$1,200-a-Day Union Workers Force Shut-Down of 29 West Coast Ports

Damian Dovarganes/AP
Damian Dovarganes/AP

The Pacific Maritime Association (PMA) announced that loading and unloading operations at all 29 West Coast ports would temporarily be suspended this weekend in response to union slowdowns that brought freight movements at the ports to a near standstill.

PMA members stated that they cannot afford the almost $1,200 per day cost to employ International Longshore and Warehouse Union members to do little work.

After Breitbart broke the story on Thursday that union members of the ILWU planned to “walk out within the week,” the PMA employer group announced they can no longer continue to pay workers the premium pay for diminished productivity.

With ILWU members continuing to withhold the needed crane operators and slow crane movements, shippers and their customers estimated they were losing $1 billion a day. But a complete shut-down is expected to raise the U.S. economic pain to $2 billion a day.

“After three months of union slowdowns, it makes no sense to pay extra for less work,” said PMA spokesman Wade Gates, “especially if there is no end in sight to the union’s actions which needlessly brought West Coast ports to the brink of gridlock.”
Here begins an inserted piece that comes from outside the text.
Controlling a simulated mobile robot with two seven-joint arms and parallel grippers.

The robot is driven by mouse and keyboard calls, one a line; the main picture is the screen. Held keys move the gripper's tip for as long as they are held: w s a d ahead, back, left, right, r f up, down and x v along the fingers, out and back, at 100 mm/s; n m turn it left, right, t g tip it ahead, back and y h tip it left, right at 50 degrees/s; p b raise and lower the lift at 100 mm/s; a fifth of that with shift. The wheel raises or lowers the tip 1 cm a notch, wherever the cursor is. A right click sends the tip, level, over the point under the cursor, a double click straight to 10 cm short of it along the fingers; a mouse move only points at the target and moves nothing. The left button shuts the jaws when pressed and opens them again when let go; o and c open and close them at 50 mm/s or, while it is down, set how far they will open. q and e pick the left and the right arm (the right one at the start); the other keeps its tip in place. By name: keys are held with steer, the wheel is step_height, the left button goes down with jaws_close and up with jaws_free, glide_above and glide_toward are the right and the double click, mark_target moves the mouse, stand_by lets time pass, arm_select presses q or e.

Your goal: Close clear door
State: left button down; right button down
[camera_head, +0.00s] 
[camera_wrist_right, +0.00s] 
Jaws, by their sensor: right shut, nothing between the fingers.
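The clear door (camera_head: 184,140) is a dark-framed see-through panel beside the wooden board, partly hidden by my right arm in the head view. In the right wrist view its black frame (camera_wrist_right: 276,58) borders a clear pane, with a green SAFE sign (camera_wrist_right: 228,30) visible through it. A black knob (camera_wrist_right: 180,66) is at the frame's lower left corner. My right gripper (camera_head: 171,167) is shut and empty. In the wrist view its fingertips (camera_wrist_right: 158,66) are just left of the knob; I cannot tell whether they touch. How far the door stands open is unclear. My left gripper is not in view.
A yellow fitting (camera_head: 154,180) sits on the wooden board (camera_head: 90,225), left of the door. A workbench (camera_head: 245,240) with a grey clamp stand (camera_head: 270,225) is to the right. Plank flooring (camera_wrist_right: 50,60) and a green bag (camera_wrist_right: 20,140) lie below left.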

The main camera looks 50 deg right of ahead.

PMA CEO James McKenna said productivity had dropped between 30% and 50% in recent months, crippling whole strings of vessels, in some cases. He complained that the union’s strategy is jeopardizing American jobs and threatening the long term viability of businesses large and small. It’s like “they’re getting paid to grind us into the ground.”

The union denied the claims and said the congestion crisis was “employer-caused.”

The PMA hopes to resume yard operations for processing container movement onto trucks and trains on Monday. “The entire supply chain – from agriculture to manufacturing and retail to transportation – have been dealing with the lack of a West Coast port contract for the last nine months.

Jonathan Gold, Vice President for Supply Chain at the National Retail Federation (NRF), quickly responded to the shocking news of a 2 day suspension of terminal activity up and down the Pacific Coast: “Temporarily suspending port operations is just another example of the International Longshore and Warehouse Union and Pacific Maritime Association shooting themselves in the collective bargaining foot. The continuing slowdowns and increasing congestion at West Coast ports are bringing the fears of a port shutdown closer to a reality.”

Gold added, “Our message to the ILWU and PMA: Stop holding the supply chain community hostage. Get back to the negotiating table, work with the federal mediator and agree on a new labor contract.”

The NRF represents over 1.6 million U.S. retail establishments that employ more than 24 million employees and have total sales of $6.4 trillion. Members include discount and department stores, home goods and specialty stores, Main Street merchants, grocers, wholesalers, and Internet retailers. They also act as an umbrella group to represent more than 100 associations of state, national, and international retailers in 45 countries.

In a similar series of work safe job action slowdowns in 2002, the Pacific Maritime Association closed down their operations and locked out workers for 10 days. President George W. Bush invoked the Taft-Hartley Act to reopen the ports.

Although the Obama Administration had taken a hands-off attitude to the labor battle, shippers, ports, and members of Congress will inundate the President to become personally involved at trying to forge a settlement. The Administration’s only statement in the last month was from a spokesman who said the President was confident both sides could reach a deal “through the time-tested process of collective bargaining.”